Workplace incivility can make for harsher parenting
It can sometimes be difficult to be civil with one’s coworkers – they’re not family, and they often aren’t friends, so it’s easy for them to get on your nerves. When job performance, raises and bonuses are on the line, it only makes things more tense. But your aggressive or even rude interactions with your coworkers can have unintended consequences when they go home after work.
Research presented at the annual convention of the American Psychological Association reports that women who experience incivility at work are more likely to be stricter, more authoritarian parents to their children. “These findings reveal some previously undocumented ways that women, in particular, suffer as a result of workplace aggression,” says researcher Angela Dionisi, PhD, of Carleton University.
“In uncovering how this mistreatment in the workplace interferes with positive mother-child interactions, this research also speaks to a previously unacknowledged group of indirect incivility victims, namely children.”
Examples of workplace incivility would be ignoring coworkers, making derogatory remarks, taking credit for someone else’s work, blaming others for your mistakes, avoiding someone, or shutting people out of a network or team.
“We now know, based on much empirical evidence, that the outcomes of workplace incivility are vast and negative,” says Dupre. “For example, being on the receiving end of workplace incivility has been linked to lower levels of effort and performance on the job, higher levels of stress, and impaired attention, information processing and decision-making.”
The researchers conducted an online survey of 146 working mothers and their spouses. Mothers were asked about their experiences with workplace incivility, along with their feelings of effectiveness as a parent. Spouses reported on the mothers’ negative parent behaviors, which included authoritarian – defined as strict and controlling – and permissive.

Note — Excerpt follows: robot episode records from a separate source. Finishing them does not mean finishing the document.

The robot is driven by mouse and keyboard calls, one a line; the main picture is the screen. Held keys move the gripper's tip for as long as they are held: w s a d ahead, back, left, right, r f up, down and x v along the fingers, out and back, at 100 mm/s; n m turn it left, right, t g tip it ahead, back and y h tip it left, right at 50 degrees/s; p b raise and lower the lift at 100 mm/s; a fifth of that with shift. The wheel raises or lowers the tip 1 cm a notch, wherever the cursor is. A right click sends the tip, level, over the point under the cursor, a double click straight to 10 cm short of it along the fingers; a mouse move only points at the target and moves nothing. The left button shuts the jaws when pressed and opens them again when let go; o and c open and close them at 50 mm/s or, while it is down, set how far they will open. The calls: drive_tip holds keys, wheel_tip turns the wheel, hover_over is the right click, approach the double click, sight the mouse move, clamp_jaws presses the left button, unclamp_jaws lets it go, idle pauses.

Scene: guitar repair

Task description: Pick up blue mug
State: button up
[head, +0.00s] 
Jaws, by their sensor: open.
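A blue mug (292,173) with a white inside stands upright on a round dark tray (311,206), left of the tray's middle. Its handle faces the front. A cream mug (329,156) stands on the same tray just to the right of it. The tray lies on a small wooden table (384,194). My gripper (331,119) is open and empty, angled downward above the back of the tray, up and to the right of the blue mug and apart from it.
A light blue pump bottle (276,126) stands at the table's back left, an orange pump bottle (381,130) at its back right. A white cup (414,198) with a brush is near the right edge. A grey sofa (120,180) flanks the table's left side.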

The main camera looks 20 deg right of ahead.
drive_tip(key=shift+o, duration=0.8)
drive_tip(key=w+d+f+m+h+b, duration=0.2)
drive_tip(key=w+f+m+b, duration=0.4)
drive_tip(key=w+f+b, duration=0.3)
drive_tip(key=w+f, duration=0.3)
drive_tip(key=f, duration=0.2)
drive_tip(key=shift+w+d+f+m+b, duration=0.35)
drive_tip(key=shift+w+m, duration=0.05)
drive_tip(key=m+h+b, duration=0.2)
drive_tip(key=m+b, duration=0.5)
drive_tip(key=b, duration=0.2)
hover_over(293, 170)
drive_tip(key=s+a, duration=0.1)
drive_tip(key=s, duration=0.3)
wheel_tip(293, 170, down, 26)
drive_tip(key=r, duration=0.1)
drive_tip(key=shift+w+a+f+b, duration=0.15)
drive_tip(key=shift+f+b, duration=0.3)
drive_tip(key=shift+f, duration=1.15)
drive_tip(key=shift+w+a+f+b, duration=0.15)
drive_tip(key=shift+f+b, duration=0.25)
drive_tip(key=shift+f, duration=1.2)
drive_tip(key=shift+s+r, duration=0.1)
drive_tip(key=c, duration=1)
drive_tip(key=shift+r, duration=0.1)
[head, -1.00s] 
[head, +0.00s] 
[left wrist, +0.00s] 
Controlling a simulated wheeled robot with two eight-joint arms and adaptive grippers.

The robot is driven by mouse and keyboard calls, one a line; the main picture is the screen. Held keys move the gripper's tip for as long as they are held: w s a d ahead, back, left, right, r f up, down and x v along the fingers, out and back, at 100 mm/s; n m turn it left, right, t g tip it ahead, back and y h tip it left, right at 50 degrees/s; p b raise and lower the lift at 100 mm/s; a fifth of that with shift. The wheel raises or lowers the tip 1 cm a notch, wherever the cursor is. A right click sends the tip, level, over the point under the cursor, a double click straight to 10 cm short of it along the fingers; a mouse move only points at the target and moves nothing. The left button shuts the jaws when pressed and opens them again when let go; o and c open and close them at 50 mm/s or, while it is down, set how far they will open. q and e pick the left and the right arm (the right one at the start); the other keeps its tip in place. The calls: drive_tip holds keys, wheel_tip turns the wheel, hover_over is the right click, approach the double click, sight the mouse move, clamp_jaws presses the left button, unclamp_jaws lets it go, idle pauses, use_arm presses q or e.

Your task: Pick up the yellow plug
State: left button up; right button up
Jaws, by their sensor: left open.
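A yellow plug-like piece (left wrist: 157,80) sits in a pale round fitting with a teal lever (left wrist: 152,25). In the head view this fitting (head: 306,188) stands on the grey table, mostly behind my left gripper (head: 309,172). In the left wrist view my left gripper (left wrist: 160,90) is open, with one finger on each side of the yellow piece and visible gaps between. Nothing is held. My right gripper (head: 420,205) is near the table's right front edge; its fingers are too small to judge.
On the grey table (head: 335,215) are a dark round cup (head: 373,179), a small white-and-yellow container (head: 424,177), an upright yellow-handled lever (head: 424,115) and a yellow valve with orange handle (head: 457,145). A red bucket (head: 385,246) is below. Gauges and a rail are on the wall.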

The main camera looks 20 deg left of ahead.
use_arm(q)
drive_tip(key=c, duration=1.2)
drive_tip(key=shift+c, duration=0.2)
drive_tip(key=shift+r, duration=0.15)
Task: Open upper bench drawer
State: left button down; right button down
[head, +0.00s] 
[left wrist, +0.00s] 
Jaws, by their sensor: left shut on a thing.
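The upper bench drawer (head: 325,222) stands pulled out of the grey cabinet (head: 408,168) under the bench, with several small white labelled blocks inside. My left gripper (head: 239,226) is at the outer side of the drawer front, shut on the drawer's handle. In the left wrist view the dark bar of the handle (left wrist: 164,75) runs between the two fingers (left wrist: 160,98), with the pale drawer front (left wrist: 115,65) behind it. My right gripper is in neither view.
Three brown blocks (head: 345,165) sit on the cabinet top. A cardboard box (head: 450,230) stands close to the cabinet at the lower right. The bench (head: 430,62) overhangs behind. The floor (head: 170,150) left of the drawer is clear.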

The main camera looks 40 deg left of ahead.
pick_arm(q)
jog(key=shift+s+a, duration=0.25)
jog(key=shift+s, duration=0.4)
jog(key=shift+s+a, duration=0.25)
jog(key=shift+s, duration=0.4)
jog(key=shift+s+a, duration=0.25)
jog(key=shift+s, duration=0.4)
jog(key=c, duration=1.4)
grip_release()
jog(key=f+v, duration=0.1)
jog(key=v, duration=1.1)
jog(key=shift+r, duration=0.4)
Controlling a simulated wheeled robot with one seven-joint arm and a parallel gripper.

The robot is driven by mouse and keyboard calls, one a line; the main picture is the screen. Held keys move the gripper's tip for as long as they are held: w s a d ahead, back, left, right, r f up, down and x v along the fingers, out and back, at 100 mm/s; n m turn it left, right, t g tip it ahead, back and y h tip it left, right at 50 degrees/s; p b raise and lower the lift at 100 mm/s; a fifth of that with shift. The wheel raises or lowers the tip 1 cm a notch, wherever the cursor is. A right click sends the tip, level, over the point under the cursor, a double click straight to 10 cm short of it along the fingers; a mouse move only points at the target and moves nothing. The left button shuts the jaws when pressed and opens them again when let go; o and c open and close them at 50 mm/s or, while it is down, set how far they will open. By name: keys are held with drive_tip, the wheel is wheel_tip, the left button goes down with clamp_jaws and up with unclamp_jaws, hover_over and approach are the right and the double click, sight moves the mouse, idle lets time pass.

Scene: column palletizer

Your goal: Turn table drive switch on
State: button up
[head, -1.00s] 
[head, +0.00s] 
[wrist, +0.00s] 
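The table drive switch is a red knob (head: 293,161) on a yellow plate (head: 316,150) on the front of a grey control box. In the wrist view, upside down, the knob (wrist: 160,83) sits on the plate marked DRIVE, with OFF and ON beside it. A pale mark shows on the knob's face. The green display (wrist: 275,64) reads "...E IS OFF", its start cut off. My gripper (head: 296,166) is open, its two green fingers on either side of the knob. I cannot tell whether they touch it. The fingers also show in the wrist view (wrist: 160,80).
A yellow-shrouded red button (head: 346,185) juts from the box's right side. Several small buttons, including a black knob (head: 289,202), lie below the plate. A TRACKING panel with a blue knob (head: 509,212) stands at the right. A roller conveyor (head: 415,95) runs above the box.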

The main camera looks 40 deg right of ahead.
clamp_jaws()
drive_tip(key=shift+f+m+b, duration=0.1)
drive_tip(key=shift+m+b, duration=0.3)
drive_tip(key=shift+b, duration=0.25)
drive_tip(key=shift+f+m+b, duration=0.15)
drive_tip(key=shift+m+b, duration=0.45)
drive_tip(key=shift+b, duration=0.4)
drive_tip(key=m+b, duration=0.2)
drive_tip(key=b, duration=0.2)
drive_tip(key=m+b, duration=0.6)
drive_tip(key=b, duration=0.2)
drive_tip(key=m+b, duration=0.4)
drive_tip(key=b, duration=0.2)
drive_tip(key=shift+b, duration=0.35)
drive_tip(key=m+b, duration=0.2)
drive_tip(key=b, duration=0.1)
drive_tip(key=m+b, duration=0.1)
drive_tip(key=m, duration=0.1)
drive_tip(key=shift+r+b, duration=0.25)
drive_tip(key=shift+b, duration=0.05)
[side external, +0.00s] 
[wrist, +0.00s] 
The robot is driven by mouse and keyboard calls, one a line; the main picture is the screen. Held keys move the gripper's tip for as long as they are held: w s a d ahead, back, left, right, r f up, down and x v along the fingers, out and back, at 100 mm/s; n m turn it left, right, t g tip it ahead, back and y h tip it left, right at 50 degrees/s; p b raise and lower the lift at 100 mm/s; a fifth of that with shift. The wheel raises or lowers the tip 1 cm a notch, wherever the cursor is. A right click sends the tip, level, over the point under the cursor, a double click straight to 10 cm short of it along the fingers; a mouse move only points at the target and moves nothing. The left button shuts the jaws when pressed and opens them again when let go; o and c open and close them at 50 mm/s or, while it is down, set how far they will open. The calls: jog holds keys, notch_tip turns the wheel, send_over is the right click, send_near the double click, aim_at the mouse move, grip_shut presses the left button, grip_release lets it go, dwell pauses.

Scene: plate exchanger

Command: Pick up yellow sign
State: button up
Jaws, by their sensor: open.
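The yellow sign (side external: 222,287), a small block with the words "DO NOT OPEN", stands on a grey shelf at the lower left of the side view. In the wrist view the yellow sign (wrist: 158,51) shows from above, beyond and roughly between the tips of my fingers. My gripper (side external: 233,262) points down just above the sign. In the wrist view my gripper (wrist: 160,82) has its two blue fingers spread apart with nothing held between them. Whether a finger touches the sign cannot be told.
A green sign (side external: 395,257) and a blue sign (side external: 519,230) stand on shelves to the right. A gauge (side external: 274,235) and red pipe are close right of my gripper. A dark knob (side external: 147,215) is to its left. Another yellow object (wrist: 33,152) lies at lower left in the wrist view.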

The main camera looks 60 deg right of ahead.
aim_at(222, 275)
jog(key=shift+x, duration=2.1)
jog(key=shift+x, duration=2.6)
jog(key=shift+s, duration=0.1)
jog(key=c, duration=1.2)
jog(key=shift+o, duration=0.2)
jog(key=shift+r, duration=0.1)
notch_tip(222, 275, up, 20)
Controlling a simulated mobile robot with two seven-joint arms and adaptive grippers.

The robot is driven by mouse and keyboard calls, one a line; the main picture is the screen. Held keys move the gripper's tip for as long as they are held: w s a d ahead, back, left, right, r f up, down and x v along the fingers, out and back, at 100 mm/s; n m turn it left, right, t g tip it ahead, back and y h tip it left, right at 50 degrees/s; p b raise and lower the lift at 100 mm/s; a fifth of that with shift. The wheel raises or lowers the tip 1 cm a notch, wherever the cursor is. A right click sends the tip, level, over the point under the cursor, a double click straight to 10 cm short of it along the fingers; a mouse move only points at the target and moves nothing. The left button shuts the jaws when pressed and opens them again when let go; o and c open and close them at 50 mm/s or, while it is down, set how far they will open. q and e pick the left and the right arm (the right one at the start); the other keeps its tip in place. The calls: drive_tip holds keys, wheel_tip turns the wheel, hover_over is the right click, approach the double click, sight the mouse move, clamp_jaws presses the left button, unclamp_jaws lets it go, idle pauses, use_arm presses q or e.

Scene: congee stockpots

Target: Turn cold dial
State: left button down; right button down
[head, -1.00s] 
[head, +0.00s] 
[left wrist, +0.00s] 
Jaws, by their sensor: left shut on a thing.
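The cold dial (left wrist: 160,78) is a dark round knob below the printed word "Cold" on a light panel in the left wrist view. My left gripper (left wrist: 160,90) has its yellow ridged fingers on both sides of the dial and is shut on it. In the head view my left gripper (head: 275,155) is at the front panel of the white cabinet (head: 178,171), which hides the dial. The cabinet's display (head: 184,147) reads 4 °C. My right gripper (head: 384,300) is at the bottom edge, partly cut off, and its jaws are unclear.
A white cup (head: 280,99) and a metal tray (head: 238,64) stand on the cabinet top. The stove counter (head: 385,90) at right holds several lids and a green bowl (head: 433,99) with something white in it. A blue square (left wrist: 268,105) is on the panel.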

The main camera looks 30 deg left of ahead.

Results showed a significant association between experiencing incivility in the workplace and authoritarian parenting at home. However, no association was found with permissive parenting. Researchers also found that workplace incivility led to mothers feeling less effective as parents, which may explain the increased need to exhibit strict and controlling parenting behaviors.
“Research suggests that authoritarian parenting is more of a negative style of parenting as compared to other parenting styles,” explains Dupre. “This style of parenting has been associated with a variety of negative child outcomes, including associating obedience and success with love, exhibiting aggressive behavior outside the home, being fearful or overly shy around others, having difficulty in social situations due to a lack of social competence, suffering from depression and anxiety, and struggling with self-control.”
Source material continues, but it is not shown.